In his book Mastering Regular Expressions, Jeffrey Friedl uses corner quotes to delimit regular expressions. Here’s an example I found by opening his book a random:
⌜(\.\d\d[1-9]?)\d*⌟
The upper-left corner at the beginning and the lower-right corner at the end are not part of the regular expression. This particularly comes in handy if a regular expression begins or ends with white space.
(It wouldn’t do to, say, use quotation marks because this would invite confusion between the regular expression itself and a quoted string used to express that regular expression in a programming language.)
I’ve thought about using Friedl’s convention but I didn’t think it could be done with plain text. It can, using Unicode character U+231C at the beginning and U+231D at the end.
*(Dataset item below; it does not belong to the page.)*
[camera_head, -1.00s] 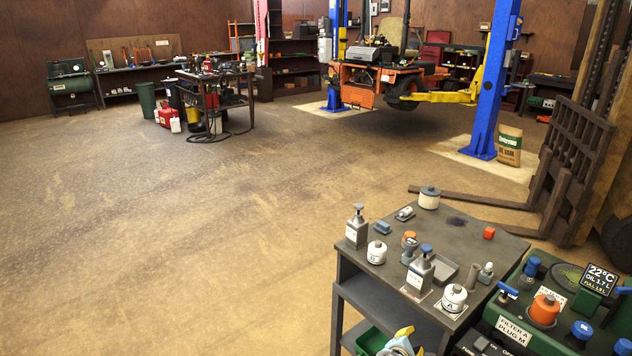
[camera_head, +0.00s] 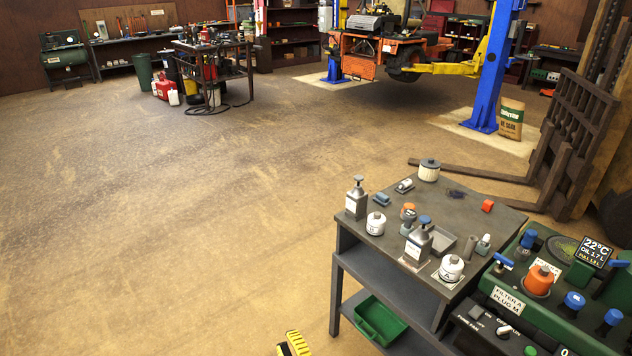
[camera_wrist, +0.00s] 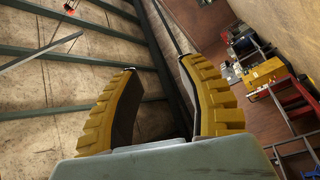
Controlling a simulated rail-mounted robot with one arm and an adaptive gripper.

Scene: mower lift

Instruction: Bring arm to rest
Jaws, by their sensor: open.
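My gripper (camera_wrist: 158,100) fills the lower part of the wrist view. Its two yellow ribbed fingers with dark inner pads stand apart, with nothing between them. Behind them the wrist view shows the ceiling beams and a brown wall, so the gripper points upward. In the head view only a yellow ribbed piece of my gripper (camera_head: 294,344) shows at the bottom edge, left of the grey cart (camera_head: 385,262). The rest of my arm is out of the head view.
The cart holds pump bottles, white canisters and small parts, with a green tray (camera_head: 380,320) on its lower shelf. A green machine (camera_head: 545,285) stands right of it, forklift forks (camera_head: 470,172) behind. A blue lift (camera_head: 490,75) holds an orange mower (camera_head: 365,50). Open floor (camera_head: 180,220) lies left.
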There are four corner quotes:
|------+--------+---------------------| | Char | Code | Name | |------+--------+---------------------| | ⌜ | U+231C | TOP LEFT CORNER | | ⌝ | U+231D | TOP RIGHT CORNER | | ⌞ | U+231E | BOTTOM LEFT CORNER | | ⌟ | U+231F | BOTTOM RIGHT CORNER | |------+--------+---------------------|
Corner quotes are also used in logic to denote Gödel numbers, e.g. ⌜φ⌝ denotes the Gödel number for φ.
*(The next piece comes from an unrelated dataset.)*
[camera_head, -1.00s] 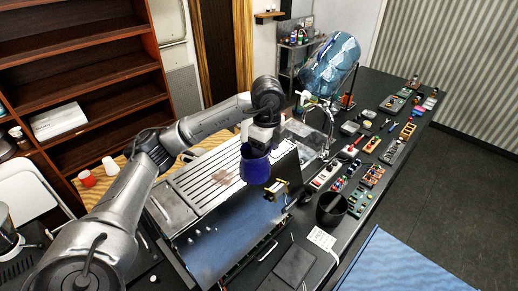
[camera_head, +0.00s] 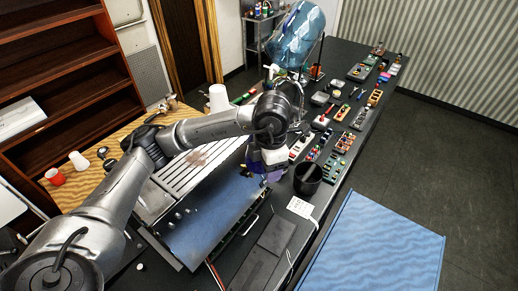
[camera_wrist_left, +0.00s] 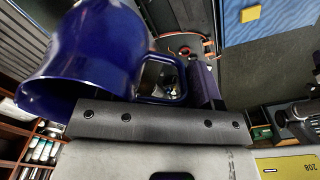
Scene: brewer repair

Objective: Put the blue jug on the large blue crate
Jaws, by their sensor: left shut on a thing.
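The blue jug (camera_wrist_left: 95,50) fills the upper left of the left wrist view, with its handle against the jaw. My left gripper (camera_head: 270,168) is shut on the jug. In the head view only a bit of the jug (camera_head: 275,176) shows, mostly hidden by the wrist. The gripper is above the worktop, by the right end of the opened machine. The large blue crate (camera_head: 375,245) is at the lower right of the head view, beyond the worktop's edge. Only its wavy blue top shows clearly. The jug is apart from it. My right gripper is out of view.
A black cup (camera_head: 308,180) stands on the dark worktop, right of my gripper. A white card (camera_head: 300,207) lies in front of it. Parts trays (camera_head: 335,167) line the worktop farther back. The crate's visible top is clear.
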Corner quotes are also known as Quine quotes. They usually come in the pair top left and top right, rather than top left and bottom right as in Friedl’s usage.
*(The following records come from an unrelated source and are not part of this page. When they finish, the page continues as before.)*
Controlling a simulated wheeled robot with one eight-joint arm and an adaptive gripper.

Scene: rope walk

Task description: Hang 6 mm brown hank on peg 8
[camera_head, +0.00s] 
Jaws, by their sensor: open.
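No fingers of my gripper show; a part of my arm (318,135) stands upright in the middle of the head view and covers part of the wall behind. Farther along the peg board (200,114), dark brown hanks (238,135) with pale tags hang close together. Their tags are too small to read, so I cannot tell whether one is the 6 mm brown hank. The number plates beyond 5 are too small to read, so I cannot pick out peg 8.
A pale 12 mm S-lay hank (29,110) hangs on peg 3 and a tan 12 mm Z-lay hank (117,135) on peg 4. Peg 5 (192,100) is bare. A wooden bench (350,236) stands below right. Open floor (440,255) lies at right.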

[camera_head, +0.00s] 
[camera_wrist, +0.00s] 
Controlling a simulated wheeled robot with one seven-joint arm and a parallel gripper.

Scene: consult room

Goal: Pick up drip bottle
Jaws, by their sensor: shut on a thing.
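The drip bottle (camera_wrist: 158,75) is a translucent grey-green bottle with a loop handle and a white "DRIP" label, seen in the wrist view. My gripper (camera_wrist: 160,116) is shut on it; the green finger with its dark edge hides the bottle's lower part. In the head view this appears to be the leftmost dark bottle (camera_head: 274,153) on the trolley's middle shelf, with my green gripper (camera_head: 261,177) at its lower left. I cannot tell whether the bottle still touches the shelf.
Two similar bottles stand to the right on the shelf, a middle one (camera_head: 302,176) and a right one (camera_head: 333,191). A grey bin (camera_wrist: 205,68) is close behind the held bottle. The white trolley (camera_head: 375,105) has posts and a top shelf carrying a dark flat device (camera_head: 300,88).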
Update: As Rob Wells points out in the comments, it seems Friedl used CJK quote marks 「 (U+300C) and 」 (U+300D) rather than the corner quotes, which makes sense given that Friedl speaks Japanese.
I prefer the undertie “‿” (U+203F) for whitespace, because it’s easy to replace.
But now I want to use corner quotes just to be edgy and cool.
Thanks for this John, I’d forgotten about this neat usage in the Friedl book.
I think though that the characters in the book are not the corner symbols from U+231C on but rather the left and right corner bracket from the “CJK symbols and punctuation” section, U+300C and U+300D, 「like so」.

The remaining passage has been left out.